In attempting to avoid Triffin's execution of his judgment, the Bank has refused to recognize the order of the Bankruptcy Court. It resists the attachment of Interstate's accounts because it perceives that it would create for itself potential liability to the bankrupt's (Interstate's) estate. We find the Bank is under a duty to recognize the Bankruptcy Court's order. Triffin's action in executing on his judgment was proper under state law. Under the facts of this case, we conclude that the accounts are not immune from attachment in execution because of the Bankruptcy Court's order.
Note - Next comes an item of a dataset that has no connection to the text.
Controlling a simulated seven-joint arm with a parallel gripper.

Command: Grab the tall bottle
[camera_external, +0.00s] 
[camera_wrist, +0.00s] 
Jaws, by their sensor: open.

To hold otherwise would place Triffin, a judgment creditor who has complied with the requisites to perfect his claim, in a juridical limbo despite the Bankruptcy Court's order permitting him to pursue that claim in accordance with state law.
We point out that the Bank's characterization of the accounts as "debtor-in-possession" accounts has no legal significance. The Bank has not pointed to any order of any
[ 357 Pa. Super. Page 248]
court or any provision of any law requiring it to so characterize these accounts. Thus, the characterization serves only as an internal aid to the Bank and reflects the fact that the depositor has filed for bankruptcy.
The Bank's attempt to avoid attachment is violative of the order of the Bankruptcy Court which expressly granted Triffin the right to pursue state remedies and removed him from the constraints of the Bankruptcy Code's stay provisions. In all respects, Triffin's right to attachment of Interstate's accounts on deposit with the Bank is valid. Therefore, the trial court erred in denying Triffin's motion for judgment on the pleadings.
Order reversed and case remanded for proceedings consistent with this opinion. Jurisdiction is relinquished.
Order reversed and case remanded for proceedings consistent with this opinion. Jurisdiction is relinquished.